The grade point average (GPA), which aggregates a student’s grades across all of their coursework, is, by most accounts, an imperfect and flawed tool for investigating the aforementioned matters. Its ubiquity, unfortunately, isn’t diminishing, so we must revise it in order to better meet our educational goals of fostering an appreciation for (and understanding of) a diversity of disciplines, developing an open and critically discerning mind, and, yes, serving humanity. To accomplish this, we should contextualize Princeton’s grading benchmarks by providing median grades for each course alongside students’ earned grades on their transcripts. This method, also adopted at other colleges, will give a fuller account of a student’s academic circumstances, the nature of their coursework, and their relative successes, to clarify what may seem at times arbitrary and random.
Median grades put a student’s performance in a class in the context of the overall course’s performance. Their introduction would be a quick, effective way of allowing students themselves — plus employers and graduate school admissions offices — to see and compare the student’s achievements in their courses to those of their peers. Quite often, low or unusual grades can puzzle transcript reviewers — were they flukes or signs of poor work? Median grades, in tandem with corroborating documentation (e.g., on a family emergency or severe illness), can answer these doubts, noting how abnormal a student’s performance actually was. Reporting the contextual median is thus a safeguard against potential misinterpretation of a student’s grades and serves to aid both the student and those requesting their transcript.
This metric benefits Princetonians not only beyond the University, but also while they’re on campus. A ramification of contextualizing grades through medians is the encouragement of academic venturing; students who might’ve otherwise feared taking a course interesting to them — because of the chances of receiving a “bad” grade (lacking any supporting explanation) — might be more inclined to go ahead and take a “risk,” if their individual grade were contextualized. This may, as a result, reduce stress and anxiety levels surrounding grading, and help build an environment of learning for learning’s sake, rather than for the sole pursuit of a floating letter. Posting medians, then, would assist students in their journey of broad exploration, part of Princeton’s mission of bestowing a comprehensive liberal arts education.
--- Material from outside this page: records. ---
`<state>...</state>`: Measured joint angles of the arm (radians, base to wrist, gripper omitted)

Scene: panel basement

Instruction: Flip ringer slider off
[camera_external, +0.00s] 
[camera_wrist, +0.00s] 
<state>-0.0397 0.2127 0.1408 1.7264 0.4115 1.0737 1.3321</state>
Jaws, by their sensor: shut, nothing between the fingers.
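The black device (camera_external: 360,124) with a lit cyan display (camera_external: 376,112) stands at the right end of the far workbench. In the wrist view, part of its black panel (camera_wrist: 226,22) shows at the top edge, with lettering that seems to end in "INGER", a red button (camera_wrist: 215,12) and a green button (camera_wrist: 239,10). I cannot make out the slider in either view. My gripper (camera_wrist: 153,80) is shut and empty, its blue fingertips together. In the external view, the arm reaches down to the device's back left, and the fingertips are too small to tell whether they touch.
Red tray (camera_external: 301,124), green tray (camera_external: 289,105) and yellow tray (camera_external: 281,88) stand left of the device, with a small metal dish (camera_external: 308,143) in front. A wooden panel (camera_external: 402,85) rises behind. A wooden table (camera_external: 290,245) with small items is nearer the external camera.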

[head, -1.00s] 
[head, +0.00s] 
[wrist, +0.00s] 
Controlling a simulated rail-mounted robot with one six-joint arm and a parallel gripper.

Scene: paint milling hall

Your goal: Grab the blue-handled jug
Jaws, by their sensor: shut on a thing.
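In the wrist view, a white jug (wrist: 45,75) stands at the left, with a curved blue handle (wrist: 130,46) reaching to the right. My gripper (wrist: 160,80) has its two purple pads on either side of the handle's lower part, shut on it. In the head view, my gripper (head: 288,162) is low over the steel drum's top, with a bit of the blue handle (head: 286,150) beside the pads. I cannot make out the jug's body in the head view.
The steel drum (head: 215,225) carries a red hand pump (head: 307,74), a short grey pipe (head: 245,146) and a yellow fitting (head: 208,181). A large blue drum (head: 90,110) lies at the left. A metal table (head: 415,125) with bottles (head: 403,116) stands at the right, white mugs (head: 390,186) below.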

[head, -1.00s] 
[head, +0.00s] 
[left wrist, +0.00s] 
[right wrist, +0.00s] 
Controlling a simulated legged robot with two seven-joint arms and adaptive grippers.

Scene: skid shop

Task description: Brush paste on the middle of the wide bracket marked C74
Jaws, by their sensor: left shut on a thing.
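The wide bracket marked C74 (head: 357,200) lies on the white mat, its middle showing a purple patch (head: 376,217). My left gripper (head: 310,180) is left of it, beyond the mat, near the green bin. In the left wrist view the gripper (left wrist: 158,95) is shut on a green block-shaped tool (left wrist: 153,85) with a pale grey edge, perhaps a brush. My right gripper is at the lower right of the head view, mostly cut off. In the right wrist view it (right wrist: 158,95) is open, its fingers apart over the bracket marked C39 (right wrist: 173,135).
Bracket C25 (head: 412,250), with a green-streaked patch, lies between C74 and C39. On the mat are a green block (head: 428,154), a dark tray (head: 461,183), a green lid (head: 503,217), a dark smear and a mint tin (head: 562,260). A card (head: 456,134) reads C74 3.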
There, too, is a rationale for relying on the median, instead of another measure of central tendency, i.e., the average. While all measures are fairly easy to collect — and indeed, many classes at Princeton gather such data or make them known to their students — the median describes the middle value of a frequency distribution of grades and is less likely to be highly skewed by outliers, as an average would be. To guarantee more accurate sample sizes, reporting medians would be mandatory for courses with, say, 10 or more students enrolled, and optional for those with under 10 students. This procedure wouldn’t apply, however, to departmental independent work, e.g., junior papers or the senior thesis, due to the personal character of those components. Classes taken Pass/D/Fail or “Audit” would be exempt as well. Below is a prototype:
Course Title Grade Median
Course #1 B+ A
Course #2 A- A-
Course #3 A+ B+
Course #4 C B-
This isn’t an outlandish or outrageous proposal, for we already recognize that it works. Institutions of higher education across the country, like Indiana University and the University of California, Berkeley, now track average or median grades — in fact, the former goes further, detailing the “percentage of students who are majors in the given course department,” the grade distributions per section, and so forth. Cornell University, as yet another example, currently uses a system of contextualized grading through the reporting of class medians on student transcripts, as has Dartmouth College since 1994.
The merits of medians don’t just accrue for students and transcript viewers, though — they also aid faculty members: recording them would enable Princeton instructors to tweak and adjust their courses, if necessary. For instance, a median grade far lower than in previous years’ iterations might not be a total warning sign, but a persistent trend of significantly decreasing median grades might indicate a need to change something about the course (or students’ quality of output). Medians would function, then, as another form of feedback on a course’s structuring, pacing, and elements — a kind of self-evaluation. And if faculty members had this data for all courses, they could check for and ensure consistency of grading across academic fields, thus monitoring for and controlling rampant grade inflation or wild fluctuations.
As Dartmouth has done, these median figures shouldn’t be publicly circulated (e.g., on the Registrar’s website) in order to deter students from attempting to game course selection and purposely pick “easier” classes. After all, the intent of implementing this design is to facilitate academic risk-taking, much like the present P/D/F policy, lessen the focus on the letter grade itself and place more emphasis on the fun and enjoyment of learning. The intellectual rewards of wrestling with, and eventually mastering, unfamiliar or difficult material should be more treasured than the final letter grade. Therefore, students should only have statistics about classes they’ve finished taking.
Of course, the transition to a contextual GPA may come with its own complications. The biggest foreseeable troubles are on the logistical front. For a case study, look no further than the University of North Carolina at Chapel Hill, which killed its contextual GPA in 2017, despite years of efforts towards launching such a system. The UNC administration concluded that adding extra columns to the transcript and revamping the registrar’s site would be infeasible, citing “technical challenges” and “prohibitive costs.” Still, for Princeton, an educational institution with ample resources, these shouldn’t be large issues — indeed, they pale in comparison to far more serious problems that have to be dealt with (e.g., the conversion of certificate programs to minors or campus construction).
Contextualizing the student GPA through median grades grants every stakeholder involved a win: students have improved access to information at their fingertips about their performance and are incentivized to engage in academic exploration and risk-taking; faculty can use the data to make modifications to, and prioritize consistency in, their courses; and employers and graduate school admissions committees have a fuller picture about students’ work in each course and the personal circumstances that reflect upon that work.
This humble suggestion ought to be merely the start of an important discussion about grading reform at Princeton — one which we can hope won’t cease anytime soon. Adopting contextual grading through class medians, as outlined above, will prove an excellent first step towards demystifying the student GPA and grading process at Princeton.